Com João, teve o baptismo da mais radical «mudança» («metanóia») que lhe forjou a estrutura de autêntica fidelidade ao projecto de apresentar Deus aos Homens como um encontro de liberdades capazes de se saberem olhar.

A vida de Jesus foi de tal maneira «profética» em si mesma – isto é, sinal interpelador do que é «Deus com os Homens» – que desde os primeiros tempos do cristianismo lhe foram atribuídos os mais importantes títulos da cultura hebraica, referentes à ligação de um ser humano com Deus: Messias (Cristo), Rei, Filho do Homem, Filho de Deus… a que podemos acrescentar o misterioso «servo de Javé». Historicamente, nenhum destes títulos, todos eles, em si, de significado confuso, define Jesus. Ao usarmos esses e outros termos, estamos a explorar-lhes a riqueza espiritual e a contemplar o nível e âmbito extraordinários da união entre Jesus e Deus.

(A especulação dos séculos posteriores, talvez dando mais peso ao rigor e profundidade da filosofia helenística do que à intuição e vivência espiritual dos primeiros discípulos, nomeadamente S. Paulo, provocou por vezes – como seria de esperar, ao espartilhar a noção de Deus – mais trevas do que luz, e esteve na origem de graves cisões entre os cristãos e entre estes e outras grandes religiões, particularmente o judaísmo e islamismo).

Ao ser descido da cruz, terá «repousado», por uma última vez, mas agora num colo de dor, como «o menino de sua mãe».

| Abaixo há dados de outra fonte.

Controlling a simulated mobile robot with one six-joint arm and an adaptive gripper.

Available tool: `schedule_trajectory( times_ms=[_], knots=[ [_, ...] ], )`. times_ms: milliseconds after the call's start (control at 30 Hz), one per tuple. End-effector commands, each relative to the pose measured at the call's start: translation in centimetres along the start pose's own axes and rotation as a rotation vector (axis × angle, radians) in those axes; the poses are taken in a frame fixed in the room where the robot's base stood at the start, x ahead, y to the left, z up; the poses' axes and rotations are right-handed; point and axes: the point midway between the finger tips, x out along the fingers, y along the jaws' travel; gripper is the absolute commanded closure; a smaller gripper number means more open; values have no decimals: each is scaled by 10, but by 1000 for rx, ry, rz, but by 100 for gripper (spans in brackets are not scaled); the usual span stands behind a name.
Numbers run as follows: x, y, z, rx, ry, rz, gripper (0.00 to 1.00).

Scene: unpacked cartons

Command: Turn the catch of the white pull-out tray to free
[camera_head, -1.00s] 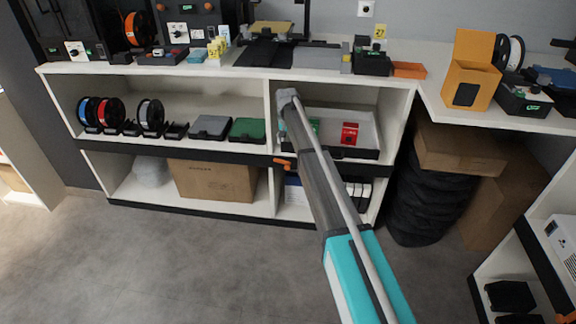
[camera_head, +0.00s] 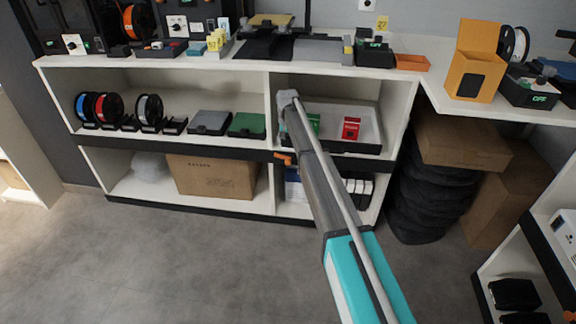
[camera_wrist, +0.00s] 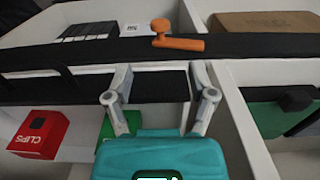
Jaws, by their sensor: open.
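The white pull-out tray (camera_head: 368,122) sits in the upper right compartment of the low white shelf, with a red box and a green box in it. An orange catch (camera_head: 284,157) is on the dark front rail at the tray's left, partly behind my arm. In the wrist view the catch (camera_wrist: 178,42) has a round knob and a bar lying sideways along the black rail. My gripper (camera_wrist: 160,72) is open and empty, its two fingers apart and short of the catch in the picture. In the head view my arm hides the gripper's jaws.
A white divider (camera_head: 270,108) stands left of the tray. A cardboard box (camera_head: 212,177) is in the lower left compartment. The grey floor (camera_head: 150,260) in front is clear.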

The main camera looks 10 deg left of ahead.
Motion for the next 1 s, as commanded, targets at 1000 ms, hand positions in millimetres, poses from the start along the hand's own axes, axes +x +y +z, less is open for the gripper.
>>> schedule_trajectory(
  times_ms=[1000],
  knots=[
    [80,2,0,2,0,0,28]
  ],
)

Mas a história não acaba assim. Se os passos que levaram Jesus para além do Jordão não fossem decididos, para anunciar que a vida dominada pelo medo da dor e da morte não é vida, que a vida dominada pelo medo da verdade e da justiça não é vida, que a vida dominada pelo medo da alegria e do prazer não é vida, que a vida dominada pelo medo de dar a vida para que haja mais vida não é vida; se a Força dos seus passos não continuasse a fortificar os nossos passos… – quem hoje em dia se importaria ainda com este «menino de sua mãe»?